The presentation proposed here reports on the Kanseki Repository, a project that tries to establish a link between these two different types of text dissemination and through this combination to achieve the best of the two worlds: The texts can still be presented through a sophisticated web interface, which uses Github as a backend storage and reads the texts from there for presentation to the user. These texts can be forked (that is, cloned and copied to the user's account) which makes it possible for the user to revise or annotate them. The system is set up in a way that it will show this private copy of the text if configured so by the user.

2. Methodological considerations

The goal here is not simply to upload as many texts at possible to public archives, but rather to develop a platform that allows the basic tenets of scholarly editing to co-exist and thrieve with the possibilities and affordances of the digital medium. It is therefore of paramount importance, to consider the requirements as voiced from practioners of scholarly editing and implement them as transparently as possible.

2.1. Record and interpretation

In a seminal article, the Swiss scholar Hans Zeller (1995) emphasised the fact that all scholarly editing should make a clear distinction between the record of what is transmitted and the scholarly interpretation thereof. While this distinction is blurry at times, it has informed the design of the Kanseki Repository, which arranges the editions of a text it represents into those that strive to faithfully reproduce a text according to some textual witness ('record') and those that critically consider the content and make alteration to the text by adding punctuation, normalizing characters, collating from other evidence etc. ('interpretation').

2.2. Additional requirements

Peter Shillingsburg (2015) outlines the following requirements of a digital edition (slightly edited for clarity):

a. Digitize images of all the documents. That will make it possible, from anywhere in the world, to see any document side-by-side with any other document without traveling from Tokyo to Marburg and New York.

b. Prepare a table of variants to show how all the documentary texts differ from one another.

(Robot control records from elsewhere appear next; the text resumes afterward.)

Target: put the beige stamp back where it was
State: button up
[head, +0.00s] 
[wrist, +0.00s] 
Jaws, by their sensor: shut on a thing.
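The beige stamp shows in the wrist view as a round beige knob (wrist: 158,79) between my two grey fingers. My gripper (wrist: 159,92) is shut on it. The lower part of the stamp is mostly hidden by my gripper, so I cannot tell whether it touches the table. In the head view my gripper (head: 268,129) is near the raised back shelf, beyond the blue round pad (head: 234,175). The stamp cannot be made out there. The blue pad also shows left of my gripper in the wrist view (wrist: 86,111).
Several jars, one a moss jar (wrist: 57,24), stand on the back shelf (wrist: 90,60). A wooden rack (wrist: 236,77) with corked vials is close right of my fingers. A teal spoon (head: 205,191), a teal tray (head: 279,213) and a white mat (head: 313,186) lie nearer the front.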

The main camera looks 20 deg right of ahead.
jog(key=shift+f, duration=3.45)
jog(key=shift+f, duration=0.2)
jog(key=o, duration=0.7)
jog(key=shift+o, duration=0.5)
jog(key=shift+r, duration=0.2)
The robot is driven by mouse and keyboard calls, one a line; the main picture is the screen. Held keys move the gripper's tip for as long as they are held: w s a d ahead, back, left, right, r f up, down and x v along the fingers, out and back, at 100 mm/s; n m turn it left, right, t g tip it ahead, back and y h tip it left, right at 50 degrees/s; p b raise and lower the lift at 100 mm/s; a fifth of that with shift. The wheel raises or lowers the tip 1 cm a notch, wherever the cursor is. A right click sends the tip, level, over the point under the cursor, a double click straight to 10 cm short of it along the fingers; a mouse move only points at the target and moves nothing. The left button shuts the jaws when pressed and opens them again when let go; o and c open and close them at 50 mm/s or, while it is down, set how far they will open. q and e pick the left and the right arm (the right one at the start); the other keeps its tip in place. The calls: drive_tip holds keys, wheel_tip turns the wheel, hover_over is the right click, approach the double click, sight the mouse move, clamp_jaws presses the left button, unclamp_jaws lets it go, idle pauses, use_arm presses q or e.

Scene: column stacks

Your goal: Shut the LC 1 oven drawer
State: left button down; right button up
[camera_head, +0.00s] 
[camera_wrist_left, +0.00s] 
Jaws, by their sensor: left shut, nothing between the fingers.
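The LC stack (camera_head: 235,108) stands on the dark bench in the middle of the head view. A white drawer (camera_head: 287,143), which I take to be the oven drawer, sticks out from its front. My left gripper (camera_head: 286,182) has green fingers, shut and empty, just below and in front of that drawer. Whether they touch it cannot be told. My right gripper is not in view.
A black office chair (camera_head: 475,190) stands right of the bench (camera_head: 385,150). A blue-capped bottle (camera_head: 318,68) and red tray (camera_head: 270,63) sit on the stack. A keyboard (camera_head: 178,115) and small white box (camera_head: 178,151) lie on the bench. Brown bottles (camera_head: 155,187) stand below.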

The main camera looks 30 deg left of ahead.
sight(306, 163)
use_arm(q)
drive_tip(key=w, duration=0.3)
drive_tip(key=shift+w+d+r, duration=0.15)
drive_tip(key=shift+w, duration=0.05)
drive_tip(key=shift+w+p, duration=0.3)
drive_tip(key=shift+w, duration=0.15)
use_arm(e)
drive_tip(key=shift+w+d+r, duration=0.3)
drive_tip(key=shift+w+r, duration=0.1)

c. Write a textual history that explains the relationships among the variant documents and explains why we should care–why it is important to know.

d. Transcribe at least one of the documents so that the variants list can be more easily used. Or transcribe all the documents so that readers can select and read any one. Transcribing all the documents will also make machine collation possible.

e. Edit one of the transcriptions to correct obvious errors. This will preserve the text as a historical documentary text but will help readers avoid the distractions caused by scribal or compositorial errors.

The architecture developed in this project strives to implement as much of this as seems feasible within the limits of the current funding and other constraints. The components will be further described below.

3. Main components of the project architecture

The architecture of the project consists conceptually of two parts: (1) the text repository and (2) clients accessing this repository. Of these clients there are currently two, both developed within the project.

3.1. Backend: Repository of texts: github.com/kanripo

Since every text has its own unique history and witnesses, every text is allocated to its own repository (in the technical sense). These repositories, currently more than 9000, are are organized according to the traditional Chinese cataloging principles and kept under the Github account @kanripo. Since the texts are publicly accessible, they can be freely downloaded and cloned even without ever touching the client interfaces. Due to the large number of texts and the Github interface, which seems foreign and intimidating to most readers of classical Chinese texts, special clients cover most needs in interfacing with the texts.

3.2. Client interfaces

3.2.1. Web interface at www.kanripo.org

This website provides access to the texts, including full-text search, display of transcribed text and facsimile(s) of different editions. Users can log in using their Github credentials and get access to more advanced functions such as selecting lists of text of special interest, advanced sorting functions by text category or date as well as cloning of texts to the Github user account and editing on site. The site went into testing mode in October 2015 and a first public release has taken place in March 2016.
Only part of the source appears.